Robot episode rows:
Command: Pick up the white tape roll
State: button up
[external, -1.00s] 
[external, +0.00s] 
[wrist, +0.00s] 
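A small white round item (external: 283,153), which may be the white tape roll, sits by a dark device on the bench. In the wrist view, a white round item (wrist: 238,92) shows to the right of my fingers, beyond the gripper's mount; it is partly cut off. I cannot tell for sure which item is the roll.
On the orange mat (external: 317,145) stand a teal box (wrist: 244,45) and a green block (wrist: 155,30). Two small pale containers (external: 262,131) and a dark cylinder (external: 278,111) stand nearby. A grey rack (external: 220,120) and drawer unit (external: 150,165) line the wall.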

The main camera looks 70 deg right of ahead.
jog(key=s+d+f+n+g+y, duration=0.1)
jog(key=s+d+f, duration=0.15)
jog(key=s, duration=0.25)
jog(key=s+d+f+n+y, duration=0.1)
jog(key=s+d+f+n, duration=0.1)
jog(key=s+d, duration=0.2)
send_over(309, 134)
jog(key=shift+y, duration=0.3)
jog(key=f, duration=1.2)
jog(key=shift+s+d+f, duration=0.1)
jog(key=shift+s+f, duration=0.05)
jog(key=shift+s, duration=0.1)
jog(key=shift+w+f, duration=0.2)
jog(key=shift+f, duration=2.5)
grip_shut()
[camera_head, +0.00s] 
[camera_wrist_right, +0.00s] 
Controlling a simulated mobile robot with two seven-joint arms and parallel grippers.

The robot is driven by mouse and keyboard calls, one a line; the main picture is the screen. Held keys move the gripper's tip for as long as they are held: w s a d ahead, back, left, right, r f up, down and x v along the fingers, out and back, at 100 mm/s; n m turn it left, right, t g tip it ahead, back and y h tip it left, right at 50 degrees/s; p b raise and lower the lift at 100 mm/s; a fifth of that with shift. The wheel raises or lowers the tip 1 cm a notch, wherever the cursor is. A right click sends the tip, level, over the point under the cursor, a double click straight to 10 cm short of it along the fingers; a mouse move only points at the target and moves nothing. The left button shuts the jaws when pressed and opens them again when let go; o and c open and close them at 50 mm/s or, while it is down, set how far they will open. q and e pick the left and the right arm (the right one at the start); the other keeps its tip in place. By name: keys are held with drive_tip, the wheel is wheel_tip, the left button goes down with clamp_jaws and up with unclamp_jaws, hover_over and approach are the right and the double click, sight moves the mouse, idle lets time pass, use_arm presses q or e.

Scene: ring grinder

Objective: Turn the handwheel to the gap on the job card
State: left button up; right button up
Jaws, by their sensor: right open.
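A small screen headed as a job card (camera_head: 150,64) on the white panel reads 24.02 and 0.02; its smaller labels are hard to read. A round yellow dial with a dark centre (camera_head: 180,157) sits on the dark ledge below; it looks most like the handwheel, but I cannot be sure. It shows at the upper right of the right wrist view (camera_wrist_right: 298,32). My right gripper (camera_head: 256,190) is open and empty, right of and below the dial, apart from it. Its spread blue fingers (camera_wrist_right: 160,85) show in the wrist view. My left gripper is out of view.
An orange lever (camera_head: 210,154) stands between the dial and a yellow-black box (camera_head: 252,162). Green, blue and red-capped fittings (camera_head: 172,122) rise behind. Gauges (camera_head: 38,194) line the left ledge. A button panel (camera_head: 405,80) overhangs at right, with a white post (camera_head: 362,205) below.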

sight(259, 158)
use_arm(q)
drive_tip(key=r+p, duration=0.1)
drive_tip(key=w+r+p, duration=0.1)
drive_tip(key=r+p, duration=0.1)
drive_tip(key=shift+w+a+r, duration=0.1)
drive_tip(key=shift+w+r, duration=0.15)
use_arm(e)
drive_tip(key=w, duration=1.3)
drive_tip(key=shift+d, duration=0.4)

● **Given request**
Reproduce each line holding the word "State".

● **Task answer**
State: button up
State: left button up; right button up

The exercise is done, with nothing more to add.